Après avoir rappelé que la démission de Fakhfakh est intervenue après la présentation d’une motion de censure à son encontre auprès du Parlement par les nahdhaouis, ce qui insinue, selon certaines lectures faites par des sympathisants du parti de Montplaisir, que la motion en question bénéficie de la priorité par rapport à la démission du Chef du gouvernement (ce qui accorde à Ennahdha le droit de conduire les négociations de formation du prochain gouvernement au cas où la motion en question recevrait l’aval de 109 députés ou plus), la déclaration d’Ennahdha met l’accent sur ce qu’il considère comme le pus important, voire le plus inquiétant ou le plus menaçant de la stabilité du service public, c’est-à-dire l’administration centrale et régionale, voire locale.
Les nahdhaouis expriment clairement leurs craintes de voir le gouvernement de gestion des affaires courantes dirigé par Elyès Fakhfakh «noyauter l’administration par des nominations ou des limogeages dans l’intention de régler des comptes».
Autrement dit, Ennahdha fait part de son inquiétude de découvrir qu’Elyès Fakhfakh procède à de nouvelles nominations qui obligeront les responsables centraux, régionaux et locaux qu’il a déjà désignés à intégrer le frigo administratif et à se trouver écartés des centres de décisions et privés des informations et des secrets permettant à leur parti d’avoir la haute main sur ce qui se passe dans le pays et de disposer du pouvoir de décider de son avenir.
Et c’est cette nouvelle donne faisant d’Ennahdha, pour la première fois depuis la révolution, un parti comme les autres, et plus encore un parti qui pourrait s’installer dans l’opposition au cas où le prochain chef de gouvernement désigné parviendrait à former un gouvernement où les nahdhaouis ne seraient pas associés et réussirait à obtenir la confiance des députés, qui irrite les responsables nahdhaouids, les fait sortir de leurs gonds et les pousse à livrer des déclarations le moins qu’on puisse dire incompréhensibles ou inacceptables dans le sens que ces mêmes responsables laissent entendre que leur parti domine toujours le gouvernement, dicte ses conditions et se prépare à conduire les prochaines consultations en vue de la constitution du futur gouvernement, avec le chef de l’Etat, les autres partis politiques et les représentants des organisations nationales dont en premier lieu l’Ugtt et l’Utica.

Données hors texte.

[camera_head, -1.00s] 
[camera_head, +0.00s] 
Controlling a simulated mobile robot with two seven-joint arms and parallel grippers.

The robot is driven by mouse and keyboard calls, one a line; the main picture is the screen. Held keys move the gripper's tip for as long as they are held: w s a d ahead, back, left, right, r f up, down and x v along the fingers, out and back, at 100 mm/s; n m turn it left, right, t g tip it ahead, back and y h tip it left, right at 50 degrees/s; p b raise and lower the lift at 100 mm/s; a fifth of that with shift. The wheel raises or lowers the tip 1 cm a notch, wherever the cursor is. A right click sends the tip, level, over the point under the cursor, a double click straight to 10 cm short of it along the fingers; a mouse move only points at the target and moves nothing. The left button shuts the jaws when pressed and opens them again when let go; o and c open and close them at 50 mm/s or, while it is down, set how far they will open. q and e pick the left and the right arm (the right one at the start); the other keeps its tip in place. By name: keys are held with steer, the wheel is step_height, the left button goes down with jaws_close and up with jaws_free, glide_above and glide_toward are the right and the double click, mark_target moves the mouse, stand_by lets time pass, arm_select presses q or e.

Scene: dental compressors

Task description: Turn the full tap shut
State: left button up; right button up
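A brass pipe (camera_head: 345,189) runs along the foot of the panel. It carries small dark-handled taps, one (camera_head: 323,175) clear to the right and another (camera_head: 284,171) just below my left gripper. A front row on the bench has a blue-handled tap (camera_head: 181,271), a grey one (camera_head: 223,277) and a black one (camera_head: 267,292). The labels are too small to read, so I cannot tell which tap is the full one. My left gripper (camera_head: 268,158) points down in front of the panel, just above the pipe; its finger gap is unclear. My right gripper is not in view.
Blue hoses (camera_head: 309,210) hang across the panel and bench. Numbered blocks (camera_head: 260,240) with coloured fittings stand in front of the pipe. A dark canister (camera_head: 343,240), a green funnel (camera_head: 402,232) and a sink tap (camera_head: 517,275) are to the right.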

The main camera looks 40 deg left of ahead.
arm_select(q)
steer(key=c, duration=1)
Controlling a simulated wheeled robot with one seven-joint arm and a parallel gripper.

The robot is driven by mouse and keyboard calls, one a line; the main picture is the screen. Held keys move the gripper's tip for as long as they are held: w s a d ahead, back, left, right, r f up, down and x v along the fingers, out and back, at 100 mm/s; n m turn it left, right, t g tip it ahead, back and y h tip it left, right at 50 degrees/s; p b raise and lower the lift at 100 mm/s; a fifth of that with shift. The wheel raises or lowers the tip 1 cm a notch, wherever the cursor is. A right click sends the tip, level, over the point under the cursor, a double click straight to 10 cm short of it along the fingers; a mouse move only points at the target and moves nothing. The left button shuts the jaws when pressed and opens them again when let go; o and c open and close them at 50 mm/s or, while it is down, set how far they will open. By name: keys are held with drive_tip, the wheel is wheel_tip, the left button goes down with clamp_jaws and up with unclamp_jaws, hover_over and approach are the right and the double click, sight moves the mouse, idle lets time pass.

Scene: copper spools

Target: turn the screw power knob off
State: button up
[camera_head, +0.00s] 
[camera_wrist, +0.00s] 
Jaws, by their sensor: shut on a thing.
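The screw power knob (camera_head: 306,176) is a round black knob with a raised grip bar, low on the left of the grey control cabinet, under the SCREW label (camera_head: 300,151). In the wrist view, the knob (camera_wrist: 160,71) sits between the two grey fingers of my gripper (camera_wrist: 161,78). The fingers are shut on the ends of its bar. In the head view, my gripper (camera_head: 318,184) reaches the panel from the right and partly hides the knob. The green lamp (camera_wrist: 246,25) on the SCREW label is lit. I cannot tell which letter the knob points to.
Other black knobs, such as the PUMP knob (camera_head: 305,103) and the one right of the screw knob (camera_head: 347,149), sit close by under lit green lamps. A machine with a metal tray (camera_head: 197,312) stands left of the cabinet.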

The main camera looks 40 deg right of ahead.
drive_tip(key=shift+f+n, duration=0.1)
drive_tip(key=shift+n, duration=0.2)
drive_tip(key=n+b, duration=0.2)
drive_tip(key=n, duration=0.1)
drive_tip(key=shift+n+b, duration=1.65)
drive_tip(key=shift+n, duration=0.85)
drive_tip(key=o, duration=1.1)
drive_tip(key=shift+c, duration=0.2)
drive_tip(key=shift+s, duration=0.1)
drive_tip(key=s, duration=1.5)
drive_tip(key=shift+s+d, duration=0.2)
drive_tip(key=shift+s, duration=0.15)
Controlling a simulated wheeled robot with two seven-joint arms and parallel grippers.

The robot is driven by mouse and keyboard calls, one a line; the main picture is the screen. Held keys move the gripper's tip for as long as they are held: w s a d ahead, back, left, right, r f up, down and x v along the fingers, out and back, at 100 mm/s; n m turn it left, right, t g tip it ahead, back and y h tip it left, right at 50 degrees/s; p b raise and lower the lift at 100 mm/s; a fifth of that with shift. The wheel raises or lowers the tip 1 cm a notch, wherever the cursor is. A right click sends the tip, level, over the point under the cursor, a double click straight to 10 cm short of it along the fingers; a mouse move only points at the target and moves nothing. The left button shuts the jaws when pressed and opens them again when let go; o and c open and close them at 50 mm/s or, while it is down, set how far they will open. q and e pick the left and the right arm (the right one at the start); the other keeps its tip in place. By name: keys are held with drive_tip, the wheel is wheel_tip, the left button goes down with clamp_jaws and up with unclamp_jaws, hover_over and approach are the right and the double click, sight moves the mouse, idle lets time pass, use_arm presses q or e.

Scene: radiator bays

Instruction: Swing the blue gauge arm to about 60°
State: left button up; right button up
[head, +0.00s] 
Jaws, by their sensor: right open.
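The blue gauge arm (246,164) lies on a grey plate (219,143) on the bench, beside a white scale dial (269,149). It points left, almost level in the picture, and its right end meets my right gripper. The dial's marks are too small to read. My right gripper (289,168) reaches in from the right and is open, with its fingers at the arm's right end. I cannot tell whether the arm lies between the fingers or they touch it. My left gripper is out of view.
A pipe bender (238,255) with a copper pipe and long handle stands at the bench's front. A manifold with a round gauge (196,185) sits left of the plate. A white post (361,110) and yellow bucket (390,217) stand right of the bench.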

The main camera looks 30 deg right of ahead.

Ainsi, Imed Khemiri, député et porte-parole d’Ennahdha, a-t-il déclaré texto, hier, à la radio Mosaïque FM que son parti est disposé à dialoguer avec tous les partis politiques en vue de la formation de la future équipe ministérielle à l’exception du Parti destourien libre (PDL) dont la présidente ne reconnaît pas la révolution. Il ajoute qu’Ennahdha considère que seul le dialogue constitue le mécanisme le plus à même de parvenir aux solutions consensuelles.
Et à écouter les propos de Imed Khemiri, on a le sentiment que c’est Ennahdha qui aura à conduire les négociations qui devraient débuter une fois que le Chef de l’Etat aura désigné la personnalité qui sera chargée de former la nouvelle équipe ministérielle.
Les dernières cartes d’Ennahdha
Aujourd’hui, on relève que les chefs nahdhaouis sont sous le choc de voir leurs ministres limogés et de découvrir que leur président, Rached Ghannouchi, risque de perdre son poste de président du Parlement du fait du dépôt d’une motion de censure à son encontre avec 76 signatures et le risque sérieux de la voir votée sur la base des 109 voix recueillies, sans négliger la nouvelle atmosphère régnant au Parlement où plusieurs langues se sont déliées et un nouveau discours est en train d’y être répercuté selon lequel Ennahdha n’est plus le parti dominateur, le parti sous la direction ou la gestion duquel les Tunisiens sont condamnés à vivre.
Et les déclations incriminant Ennahdha et l’accusant de mener le pays à l’inconnu de fuser de parout à l’instar des petites phrases assassines de Samia Abbou qui souligne : «Ce que les nahdhaouis ont fait révèle qu’Ennahdha veut gouverner ou mener le pays au chaos».
Idem pour Zouheir Maghzaoui, député et président du parti Echaâb, qui exprime sa joie de voir Ennahdha et son Conseil de la choura traités, désormais, comme tous les autres partenaires à l’opération politique post-révolution.
«Le plus important dans l’avenir, c’est que nous avons rompu définitivement avec l’étape du mouvement Ennahdha et de son Conseil de la choura qui dicte sa loi au pays et gouverne comme il l’entend».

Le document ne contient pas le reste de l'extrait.